== Data ==

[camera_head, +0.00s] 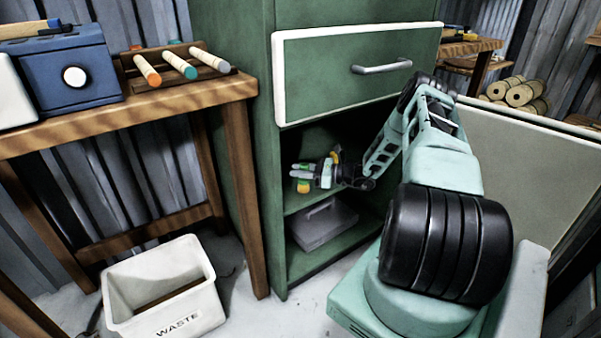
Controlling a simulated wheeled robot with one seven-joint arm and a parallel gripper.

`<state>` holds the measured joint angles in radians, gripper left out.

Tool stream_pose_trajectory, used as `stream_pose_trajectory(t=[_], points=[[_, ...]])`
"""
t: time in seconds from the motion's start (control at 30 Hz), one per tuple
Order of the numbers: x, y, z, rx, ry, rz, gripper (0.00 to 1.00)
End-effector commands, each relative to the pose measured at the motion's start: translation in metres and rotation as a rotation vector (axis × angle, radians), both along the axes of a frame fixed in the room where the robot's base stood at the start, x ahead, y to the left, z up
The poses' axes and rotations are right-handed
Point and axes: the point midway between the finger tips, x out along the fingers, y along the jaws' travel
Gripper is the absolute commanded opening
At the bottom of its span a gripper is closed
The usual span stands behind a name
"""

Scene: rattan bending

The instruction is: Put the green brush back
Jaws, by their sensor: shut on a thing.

===

• **Stated exercise**
Reproduce each line exactly as it appears, omitting the pictures.

• **Expected answer**
[camera_head, +0.00s] 
Controlling a simulated wheeled robot with one seven-joint arm and a parallel gripper.

`<state>` holds the measured joint angles in radians, gripper left out.

Tool stream_pose_trajectory, used as `stream_pose_trajectory(t=[_], points=[[_, ...]])`
"""
t: time in seconds from the motion's start (control at 30 Hz), one per tuple
Order of the numbers: x, y, z, rx, ry, rz, gripper (0.00 to 1.00)
End-effector commands, each relative to the pose measured at the motion's start: translation in metres and rotation as a rotation vector (axis × angle, radians), both along the axes of a frame fixed in the room where the robot's base stood at the start, x ahead, y to the left, z up
The poses' axes and rotations are right-handed
Point and axes: the point midway between the finger tips, x out along the fingers, y along the jaws' travel
Gripper is the absolute commanded opening
At the bottom of its span a gripper is closed
The usual span stands behind a name
"""

Scene: rattan bending

The instruction is: Put the green brush back
Jaws, by their sensor: shut on a thing.

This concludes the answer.